▸ **WRITTEN TASK**:
Work through the data below line by line and say how many lines hold "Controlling"; give only the number.
-- begin --
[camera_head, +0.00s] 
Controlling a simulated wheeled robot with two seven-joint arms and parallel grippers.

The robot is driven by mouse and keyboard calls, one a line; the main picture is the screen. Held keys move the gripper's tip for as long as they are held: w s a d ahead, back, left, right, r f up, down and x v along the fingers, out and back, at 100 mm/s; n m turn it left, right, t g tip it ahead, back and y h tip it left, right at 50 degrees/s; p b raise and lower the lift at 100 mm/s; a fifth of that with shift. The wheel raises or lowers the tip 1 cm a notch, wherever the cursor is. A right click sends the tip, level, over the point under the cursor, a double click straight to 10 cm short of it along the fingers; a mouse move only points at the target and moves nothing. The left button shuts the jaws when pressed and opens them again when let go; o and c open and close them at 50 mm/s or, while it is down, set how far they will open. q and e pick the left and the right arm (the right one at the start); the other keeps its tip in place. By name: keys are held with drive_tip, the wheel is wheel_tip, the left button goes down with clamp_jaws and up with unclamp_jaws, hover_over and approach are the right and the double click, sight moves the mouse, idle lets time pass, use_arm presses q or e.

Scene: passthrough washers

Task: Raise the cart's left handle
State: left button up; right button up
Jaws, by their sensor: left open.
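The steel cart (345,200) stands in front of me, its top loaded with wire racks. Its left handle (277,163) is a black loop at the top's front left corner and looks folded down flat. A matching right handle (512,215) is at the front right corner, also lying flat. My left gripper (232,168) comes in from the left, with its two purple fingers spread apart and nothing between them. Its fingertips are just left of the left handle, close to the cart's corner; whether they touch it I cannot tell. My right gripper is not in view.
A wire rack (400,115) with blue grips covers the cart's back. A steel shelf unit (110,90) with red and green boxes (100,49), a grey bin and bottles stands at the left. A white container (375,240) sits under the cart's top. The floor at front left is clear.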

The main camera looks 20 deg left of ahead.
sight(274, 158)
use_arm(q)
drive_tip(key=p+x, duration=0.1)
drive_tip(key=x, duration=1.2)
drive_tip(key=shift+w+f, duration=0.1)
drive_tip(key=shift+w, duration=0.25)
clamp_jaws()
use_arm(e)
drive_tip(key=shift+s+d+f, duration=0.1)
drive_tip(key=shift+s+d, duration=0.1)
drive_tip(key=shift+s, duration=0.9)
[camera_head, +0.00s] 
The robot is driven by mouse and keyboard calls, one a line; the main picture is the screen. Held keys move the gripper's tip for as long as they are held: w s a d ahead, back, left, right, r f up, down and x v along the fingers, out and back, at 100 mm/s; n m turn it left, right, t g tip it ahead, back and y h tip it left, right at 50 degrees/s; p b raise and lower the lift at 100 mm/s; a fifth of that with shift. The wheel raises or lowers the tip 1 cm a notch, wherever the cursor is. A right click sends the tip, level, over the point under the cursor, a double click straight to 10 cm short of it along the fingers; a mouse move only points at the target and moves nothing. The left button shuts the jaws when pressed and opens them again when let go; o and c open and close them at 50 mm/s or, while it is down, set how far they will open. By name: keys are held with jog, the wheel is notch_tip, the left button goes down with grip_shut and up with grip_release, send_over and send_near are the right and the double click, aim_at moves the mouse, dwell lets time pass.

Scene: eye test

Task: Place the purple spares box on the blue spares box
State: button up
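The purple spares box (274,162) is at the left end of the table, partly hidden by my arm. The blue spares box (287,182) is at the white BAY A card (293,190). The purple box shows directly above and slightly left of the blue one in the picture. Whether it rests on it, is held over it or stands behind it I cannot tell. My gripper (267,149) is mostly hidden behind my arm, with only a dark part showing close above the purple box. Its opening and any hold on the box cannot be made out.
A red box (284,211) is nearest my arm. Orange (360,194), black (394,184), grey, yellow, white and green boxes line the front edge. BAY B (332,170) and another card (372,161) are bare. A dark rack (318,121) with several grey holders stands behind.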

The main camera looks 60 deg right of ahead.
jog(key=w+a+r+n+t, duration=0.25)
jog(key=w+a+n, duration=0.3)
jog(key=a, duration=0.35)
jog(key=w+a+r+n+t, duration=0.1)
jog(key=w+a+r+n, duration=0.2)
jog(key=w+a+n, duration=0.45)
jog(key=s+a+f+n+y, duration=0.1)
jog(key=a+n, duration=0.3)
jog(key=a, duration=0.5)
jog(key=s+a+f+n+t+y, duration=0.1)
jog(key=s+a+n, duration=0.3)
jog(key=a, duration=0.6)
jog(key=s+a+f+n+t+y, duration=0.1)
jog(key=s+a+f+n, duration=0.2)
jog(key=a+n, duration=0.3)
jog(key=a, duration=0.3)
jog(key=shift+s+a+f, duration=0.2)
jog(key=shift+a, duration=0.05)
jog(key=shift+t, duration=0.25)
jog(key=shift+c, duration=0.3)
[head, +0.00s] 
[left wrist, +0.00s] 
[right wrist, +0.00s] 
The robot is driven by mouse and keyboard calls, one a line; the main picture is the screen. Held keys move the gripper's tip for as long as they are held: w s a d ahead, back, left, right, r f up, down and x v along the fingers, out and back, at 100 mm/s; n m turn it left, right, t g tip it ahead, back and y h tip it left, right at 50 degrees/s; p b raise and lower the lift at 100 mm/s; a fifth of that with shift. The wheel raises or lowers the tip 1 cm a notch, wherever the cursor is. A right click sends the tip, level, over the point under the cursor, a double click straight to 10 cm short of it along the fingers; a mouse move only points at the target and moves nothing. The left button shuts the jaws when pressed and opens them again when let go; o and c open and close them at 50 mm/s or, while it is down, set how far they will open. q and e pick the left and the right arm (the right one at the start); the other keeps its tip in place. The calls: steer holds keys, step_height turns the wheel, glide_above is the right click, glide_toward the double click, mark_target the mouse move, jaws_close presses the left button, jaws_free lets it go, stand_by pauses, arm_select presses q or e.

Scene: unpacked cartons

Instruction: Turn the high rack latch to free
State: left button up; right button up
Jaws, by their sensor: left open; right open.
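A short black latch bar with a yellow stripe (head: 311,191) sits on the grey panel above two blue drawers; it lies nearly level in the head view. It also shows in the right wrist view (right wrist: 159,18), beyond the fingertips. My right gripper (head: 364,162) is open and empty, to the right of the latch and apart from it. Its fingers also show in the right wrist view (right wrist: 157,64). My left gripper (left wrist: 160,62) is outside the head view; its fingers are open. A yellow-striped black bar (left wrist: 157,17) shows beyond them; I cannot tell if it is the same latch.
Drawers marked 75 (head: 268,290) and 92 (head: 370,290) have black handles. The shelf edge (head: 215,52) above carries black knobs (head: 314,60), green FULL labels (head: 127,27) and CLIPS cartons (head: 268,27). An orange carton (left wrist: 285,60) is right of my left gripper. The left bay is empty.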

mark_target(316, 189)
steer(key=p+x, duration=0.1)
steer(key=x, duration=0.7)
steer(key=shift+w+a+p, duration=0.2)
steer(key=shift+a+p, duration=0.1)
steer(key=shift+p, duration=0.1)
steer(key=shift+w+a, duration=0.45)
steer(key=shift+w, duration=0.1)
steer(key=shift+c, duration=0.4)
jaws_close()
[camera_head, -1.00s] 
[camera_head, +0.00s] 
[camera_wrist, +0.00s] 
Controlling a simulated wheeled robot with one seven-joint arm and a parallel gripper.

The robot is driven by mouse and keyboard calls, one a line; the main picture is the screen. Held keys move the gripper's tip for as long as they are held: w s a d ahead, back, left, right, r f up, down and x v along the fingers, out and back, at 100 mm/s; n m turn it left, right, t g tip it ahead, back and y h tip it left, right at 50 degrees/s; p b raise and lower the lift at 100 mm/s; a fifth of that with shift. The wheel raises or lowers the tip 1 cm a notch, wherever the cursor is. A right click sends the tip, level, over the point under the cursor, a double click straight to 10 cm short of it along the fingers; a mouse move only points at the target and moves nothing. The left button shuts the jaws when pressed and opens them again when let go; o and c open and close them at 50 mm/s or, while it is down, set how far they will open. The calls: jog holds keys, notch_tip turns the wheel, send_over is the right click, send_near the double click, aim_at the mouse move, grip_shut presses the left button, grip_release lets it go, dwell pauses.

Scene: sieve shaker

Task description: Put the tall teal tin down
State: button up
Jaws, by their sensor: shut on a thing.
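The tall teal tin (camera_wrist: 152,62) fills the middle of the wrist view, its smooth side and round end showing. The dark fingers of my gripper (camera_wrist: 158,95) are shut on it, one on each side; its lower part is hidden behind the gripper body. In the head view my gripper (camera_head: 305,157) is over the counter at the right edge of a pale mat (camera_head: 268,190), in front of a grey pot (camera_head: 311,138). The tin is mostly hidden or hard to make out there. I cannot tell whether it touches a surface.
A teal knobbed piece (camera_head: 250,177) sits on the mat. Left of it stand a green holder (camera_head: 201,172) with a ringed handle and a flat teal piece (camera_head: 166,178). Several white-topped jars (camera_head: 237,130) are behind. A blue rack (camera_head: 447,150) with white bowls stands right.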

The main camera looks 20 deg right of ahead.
-- end --
▸ **WORKED SOLUTION**:
2